There was plenty of quality discussion and insights on the evolving field of supply chain management. We picked up on a number of key themes during the event, including the

  1. Responsiveness of supply chains: We heard both from presenters concerned with how to recover from sudden shocks to the supply chain, like those caused by the recent earthquake in Japan, and how to effectively react to pressing humanitarian issues, like famine, by quickly assembling supply chains.
  1. Value in integrating sustainability:  Cynthia Shanahan, Director of Purchasing Resources at McMaster University shared some impressive results and valuable success factors from a recent purchasing initiative with Grand & Toy.
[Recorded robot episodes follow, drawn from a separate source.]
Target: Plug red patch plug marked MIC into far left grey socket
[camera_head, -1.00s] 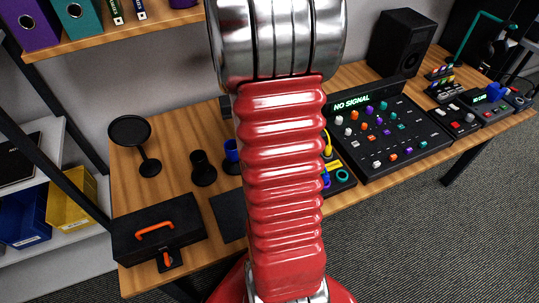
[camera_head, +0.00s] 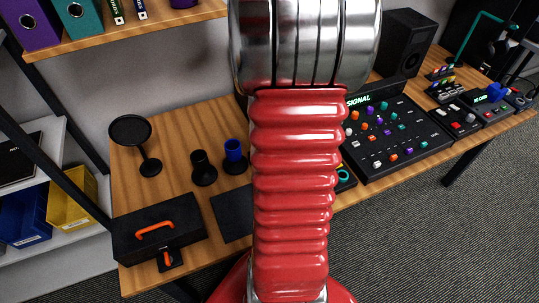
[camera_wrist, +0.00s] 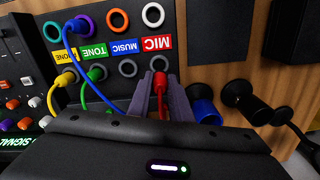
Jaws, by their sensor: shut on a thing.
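In the wrist view the red plug (camera_wrist: 160,86) is pinched between the two fingers of my gripper (camera_wrist: 160,92). Its tip is at the grey socket (camera_wrist: 158,64) beside the red MIC label (camera_wrist: 157,43). I cannot tell whether the tip is inside or just in front of it. The grey socket (camera_wrist: 127,67) by the blue MUSIC label looks empty. A green plug (camera_wrist: 96,74) and a yellow plug (camera_wrist: 67,78) sit at the sockets by the TONE and yellow labels. In the head view my arm hides my gripper and most of the patch panel (camera_head: 347,184).
A blue plug (camera_wrist: 74,25) is at the coloured socket row, its cable crossing the panel. Blue and black cup-like holders (camera_wrist: 205,111) stand close to the right of my gripper. The mixer (camera_head: 400,135) stands right of my arm; a black case (camera_head: 160,228) lies left.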

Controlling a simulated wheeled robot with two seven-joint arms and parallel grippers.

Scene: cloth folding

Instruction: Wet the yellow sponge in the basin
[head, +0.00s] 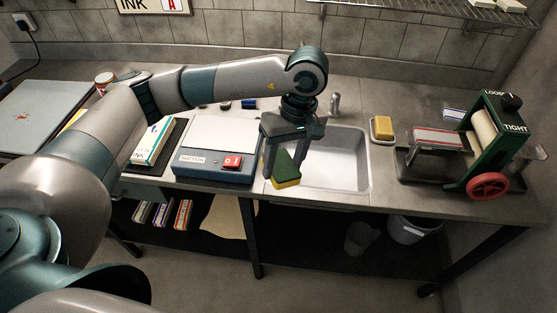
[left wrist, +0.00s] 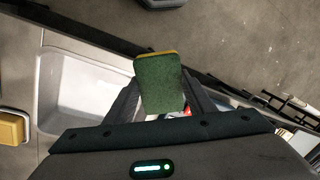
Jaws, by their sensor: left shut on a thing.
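The sponge (head: 286,170) is yellow with a dark green side and hangs in my left gripper (head: 283,160) at the left side of the basin. My left gripper is shut on it, and the sponge also shows between the fingers in the left wrist view (left wrist: 160,85). The basin (head: 345,165) is a pale rectangular sink set in the counter. It looks empty from here, with no water that I can make out. The tap (head: 335,104) stands behind the basin. In the left wrist view the basin (left wrist: 75,100) lies to the left of the sponge. My right gripper is not in view.
A yellow soap bar (head: 382,127) sits on a dish right of the basin. A suction device (head: 212,162) with a red switch stands close on the left. A green roller press (head: 490,145) stands at the right. A grey bucket (head: 407,229) is under the counter.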

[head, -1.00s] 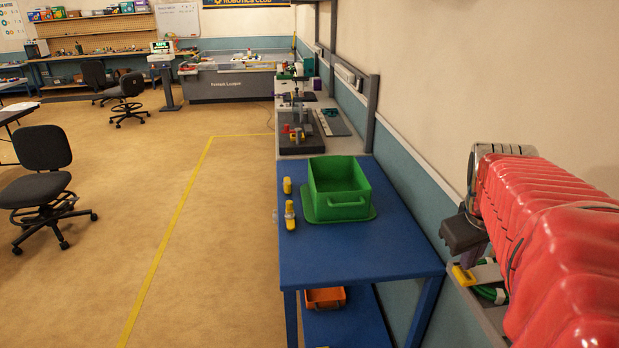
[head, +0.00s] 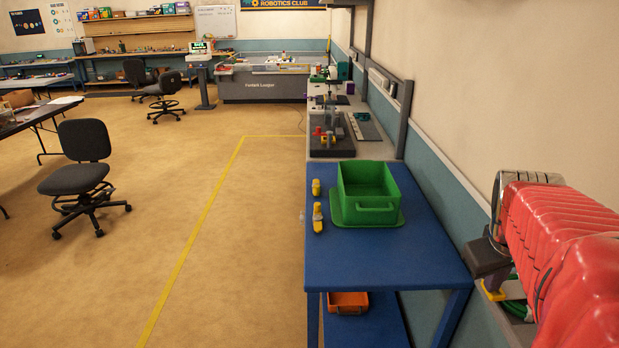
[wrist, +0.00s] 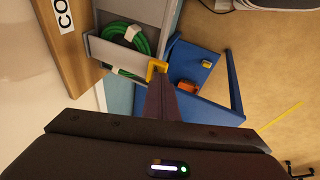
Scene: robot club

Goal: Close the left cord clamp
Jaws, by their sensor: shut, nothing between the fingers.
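A yellow clamp part (wrist: 157,67) shows in the wrist view at the front edge of a grey holder (wrist: 104,48) with a coiled green cord (wrist: 128,50). It also shows as a small yellow piece in the head view (head: 493,291), at the lower right under my gripper. My gripper (wrist: 160,82) is shut and empty, its fingertips right at the yellow part. I cannot tell whether they touch it. The fingers hide part of the clamp, and its open or closed state is unclear. My arm hides much of the holder in the head view.
A blue table (head: 410,260) holds a green bin (head: 368,208) and two yellow items (head: 318,217). An orange tray (head: 347,303) sits on its lower shelf. A wall (head: 450,100) runs along the right. The floor (head: 230,240) left of the table is clear.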

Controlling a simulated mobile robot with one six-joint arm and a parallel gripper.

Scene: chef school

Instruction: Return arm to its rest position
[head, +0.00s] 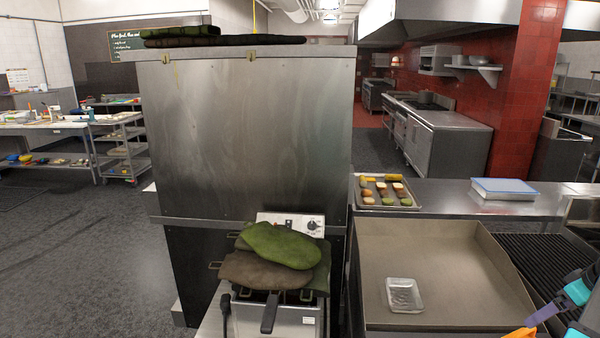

The program reduced the delivery frequency from five visits to once per week and replaced cardboard boxes with reusable tote bags (reducing cardboard packaging by as much as 20,000 boxes per year).
  1. Current innovations and strategic issues in Canada: A presentation of particular interest to us was delivered by Bob Armstrong, President of Supply Chain & Logistics Association Canada, regarding an industry-academia-government partnership that produced a complete profile of logistics innovation and global business strategies in Canada.

Bringing together themes of responsiveness and sustainability, our own Tim Reeve presented on his role in the rapid implementation of a sustainable supply chain for Sochi 2014. In the short video below, Tim and Rick Fitch from Fleetwood Metal share why they attended the International Symposium on SCM.

Attendees agreed on the strategic relevance and competitive advantage offered by focusing on sustainable supply chain management. Another message repeated by delegates was the value of collaboration up and down the supply chain for mutual benefit, which we feel particularly applies to sustainability measures.